Written task: The required output is every line from the beginning of the entries below through the line that includes "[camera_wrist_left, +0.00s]", copied exactly.

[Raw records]

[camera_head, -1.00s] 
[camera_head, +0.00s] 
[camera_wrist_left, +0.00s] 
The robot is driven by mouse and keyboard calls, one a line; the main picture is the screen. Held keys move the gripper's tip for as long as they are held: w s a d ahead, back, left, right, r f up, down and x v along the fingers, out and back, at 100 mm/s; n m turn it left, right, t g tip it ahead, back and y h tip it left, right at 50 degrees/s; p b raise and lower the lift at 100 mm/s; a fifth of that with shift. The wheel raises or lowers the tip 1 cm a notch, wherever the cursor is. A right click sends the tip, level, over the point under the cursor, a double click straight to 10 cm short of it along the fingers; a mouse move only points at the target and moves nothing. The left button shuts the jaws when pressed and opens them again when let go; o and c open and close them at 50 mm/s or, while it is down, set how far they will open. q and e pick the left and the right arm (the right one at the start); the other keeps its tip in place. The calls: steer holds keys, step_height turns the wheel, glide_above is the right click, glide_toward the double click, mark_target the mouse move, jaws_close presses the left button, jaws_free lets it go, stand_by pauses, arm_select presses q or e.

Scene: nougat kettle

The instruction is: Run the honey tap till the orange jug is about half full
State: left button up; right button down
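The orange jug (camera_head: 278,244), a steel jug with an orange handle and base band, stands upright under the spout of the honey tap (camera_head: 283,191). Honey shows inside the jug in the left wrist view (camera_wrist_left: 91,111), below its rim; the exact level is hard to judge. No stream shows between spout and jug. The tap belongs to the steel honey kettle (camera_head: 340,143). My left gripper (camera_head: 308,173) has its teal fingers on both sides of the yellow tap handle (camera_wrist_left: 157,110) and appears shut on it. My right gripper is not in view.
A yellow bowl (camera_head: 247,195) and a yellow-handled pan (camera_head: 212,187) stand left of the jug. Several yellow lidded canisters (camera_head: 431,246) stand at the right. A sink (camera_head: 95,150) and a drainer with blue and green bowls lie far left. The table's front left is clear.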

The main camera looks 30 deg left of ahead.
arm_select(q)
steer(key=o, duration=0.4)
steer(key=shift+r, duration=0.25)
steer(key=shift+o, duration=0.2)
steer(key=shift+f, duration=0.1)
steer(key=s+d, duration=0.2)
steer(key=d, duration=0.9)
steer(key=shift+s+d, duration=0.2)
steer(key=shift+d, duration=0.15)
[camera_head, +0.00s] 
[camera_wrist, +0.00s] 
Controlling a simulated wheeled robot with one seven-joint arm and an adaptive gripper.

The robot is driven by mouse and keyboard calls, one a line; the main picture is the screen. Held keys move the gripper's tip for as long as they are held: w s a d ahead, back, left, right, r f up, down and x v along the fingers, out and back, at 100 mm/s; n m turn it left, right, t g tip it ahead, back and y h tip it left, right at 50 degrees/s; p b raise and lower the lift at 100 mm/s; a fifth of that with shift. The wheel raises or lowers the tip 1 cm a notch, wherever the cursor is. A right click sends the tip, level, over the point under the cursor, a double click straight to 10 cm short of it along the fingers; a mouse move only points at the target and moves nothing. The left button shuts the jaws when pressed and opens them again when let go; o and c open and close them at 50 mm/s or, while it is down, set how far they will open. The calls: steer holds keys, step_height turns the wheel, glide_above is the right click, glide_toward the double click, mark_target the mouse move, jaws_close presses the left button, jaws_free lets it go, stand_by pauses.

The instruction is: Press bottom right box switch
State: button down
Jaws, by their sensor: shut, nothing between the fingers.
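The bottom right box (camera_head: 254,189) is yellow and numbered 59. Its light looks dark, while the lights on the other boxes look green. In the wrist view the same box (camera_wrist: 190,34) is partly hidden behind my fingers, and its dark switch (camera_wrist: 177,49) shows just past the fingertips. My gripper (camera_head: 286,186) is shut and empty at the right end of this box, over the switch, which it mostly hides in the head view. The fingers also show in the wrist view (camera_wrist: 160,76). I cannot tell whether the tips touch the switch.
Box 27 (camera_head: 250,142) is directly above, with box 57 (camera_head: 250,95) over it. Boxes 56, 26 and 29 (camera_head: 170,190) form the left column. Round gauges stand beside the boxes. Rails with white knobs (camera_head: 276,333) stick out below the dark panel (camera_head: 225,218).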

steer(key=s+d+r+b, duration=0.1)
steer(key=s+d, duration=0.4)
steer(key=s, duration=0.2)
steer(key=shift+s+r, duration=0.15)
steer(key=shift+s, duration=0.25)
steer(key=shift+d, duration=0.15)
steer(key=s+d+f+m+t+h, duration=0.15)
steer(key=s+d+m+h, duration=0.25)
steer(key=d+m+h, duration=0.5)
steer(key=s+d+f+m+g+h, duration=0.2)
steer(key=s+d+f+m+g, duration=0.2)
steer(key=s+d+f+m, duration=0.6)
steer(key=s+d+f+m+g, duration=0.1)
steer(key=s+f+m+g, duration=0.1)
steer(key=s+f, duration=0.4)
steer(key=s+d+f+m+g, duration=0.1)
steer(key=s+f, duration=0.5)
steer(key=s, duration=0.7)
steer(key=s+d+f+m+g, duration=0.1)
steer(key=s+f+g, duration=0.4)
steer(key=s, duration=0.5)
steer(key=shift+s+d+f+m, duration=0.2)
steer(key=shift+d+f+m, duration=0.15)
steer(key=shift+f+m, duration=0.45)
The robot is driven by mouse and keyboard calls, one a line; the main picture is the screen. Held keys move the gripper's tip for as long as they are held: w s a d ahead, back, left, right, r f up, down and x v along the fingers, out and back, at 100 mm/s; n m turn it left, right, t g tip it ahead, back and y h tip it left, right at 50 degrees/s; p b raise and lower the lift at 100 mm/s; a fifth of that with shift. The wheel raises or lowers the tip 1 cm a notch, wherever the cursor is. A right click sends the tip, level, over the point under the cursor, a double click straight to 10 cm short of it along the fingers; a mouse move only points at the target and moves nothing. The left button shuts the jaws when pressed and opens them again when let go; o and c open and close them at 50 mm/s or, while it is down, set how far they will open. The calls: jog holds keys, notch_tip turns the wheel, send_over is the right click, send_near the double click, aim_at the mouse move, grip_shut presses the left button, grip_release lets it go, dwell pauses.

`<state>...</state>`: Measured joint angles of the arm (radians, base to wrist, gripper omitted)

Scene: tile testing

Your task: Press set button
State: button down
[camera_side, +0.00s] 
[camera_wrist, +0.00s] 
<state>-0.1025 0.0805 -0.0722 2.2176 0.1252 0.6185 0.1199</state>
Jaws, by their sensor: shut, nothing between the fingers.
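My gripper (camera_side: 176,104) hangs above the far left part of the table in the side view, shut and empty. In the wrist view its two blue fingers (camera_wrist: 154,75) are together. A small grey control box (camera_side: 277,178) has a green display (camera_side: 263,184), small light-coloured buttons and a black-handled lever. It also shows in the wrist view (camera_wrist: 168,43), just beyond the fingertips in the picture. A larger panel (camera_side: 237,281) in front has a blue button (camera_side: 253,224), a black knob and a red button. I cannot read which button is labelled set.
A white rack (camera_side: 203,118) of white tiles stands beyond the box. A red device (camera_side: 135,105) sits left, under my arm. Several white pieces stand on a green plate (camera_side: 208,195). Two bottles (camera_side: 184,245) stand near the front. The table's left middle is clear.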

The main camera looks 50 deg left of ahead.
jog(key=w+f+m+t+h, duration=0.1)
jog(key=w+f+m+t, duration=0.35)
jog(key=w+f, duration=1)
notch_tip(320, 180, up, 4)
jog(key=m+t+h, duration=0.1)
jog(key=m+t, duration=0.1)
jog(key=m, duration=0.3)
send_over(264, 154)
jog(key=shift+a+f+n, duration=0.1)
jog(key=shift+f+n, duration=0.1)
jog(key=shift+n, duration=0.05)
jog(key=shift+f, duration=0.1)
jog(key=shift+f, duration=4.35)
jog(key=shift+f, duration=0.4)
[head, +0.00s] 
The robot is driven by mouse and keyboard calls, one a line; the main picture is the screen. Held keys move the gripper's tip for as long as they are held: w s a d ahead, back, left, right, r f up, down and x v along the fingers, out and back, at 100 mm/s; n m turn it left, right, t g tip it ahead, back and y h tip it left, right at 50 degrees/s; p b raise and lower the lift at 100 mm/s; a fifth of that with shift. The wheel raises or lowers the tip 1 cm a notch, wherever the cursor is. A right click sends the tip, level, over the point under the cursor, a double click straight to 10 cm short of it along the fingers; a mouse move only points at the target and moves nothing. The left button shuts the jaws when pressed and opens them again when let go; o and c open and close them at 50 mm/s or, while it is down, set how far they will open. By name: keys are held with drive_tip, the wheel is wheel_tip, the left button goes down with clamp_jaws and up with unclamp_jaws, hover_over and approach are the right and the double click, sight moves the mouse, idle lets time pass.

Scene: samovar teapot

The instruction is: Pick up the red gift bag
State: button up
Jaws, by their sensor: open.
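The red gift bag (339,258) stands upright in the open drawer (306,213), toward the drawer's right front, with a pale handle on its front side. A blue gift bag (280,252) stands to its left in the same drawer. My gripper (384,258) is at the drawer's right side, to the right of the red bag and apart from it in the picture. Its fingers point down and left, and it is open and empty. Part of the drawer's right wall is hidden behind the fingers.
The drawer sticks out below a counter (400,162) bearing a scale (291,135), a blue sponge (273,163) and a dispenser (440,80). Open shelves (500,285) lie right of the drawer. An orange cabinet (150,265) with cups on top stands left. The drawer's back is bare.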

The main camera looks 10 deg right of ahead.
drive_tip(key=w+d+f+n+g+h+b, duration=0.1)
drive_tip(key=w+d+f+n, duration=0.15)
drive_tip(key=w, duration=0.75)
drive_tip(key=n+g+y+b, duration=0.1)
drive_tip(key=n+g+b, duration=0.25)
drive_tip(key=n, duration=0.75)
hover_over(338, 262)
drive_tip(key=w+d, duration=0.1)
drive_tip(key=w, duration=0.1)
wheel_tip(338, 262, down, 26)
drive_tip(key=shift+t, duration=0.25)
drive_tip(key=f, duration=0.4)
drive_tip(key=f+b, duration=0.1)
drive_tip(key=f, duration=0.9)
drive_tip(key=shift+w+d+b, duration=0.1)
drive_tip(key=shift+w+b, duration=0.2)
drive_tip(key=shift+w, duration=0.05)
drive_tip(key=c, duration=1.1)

Answer to the task:
[camera_head, -1.00s] 
[camera_head, +0.00s] 
[camera_wrist_left, +0.00s] 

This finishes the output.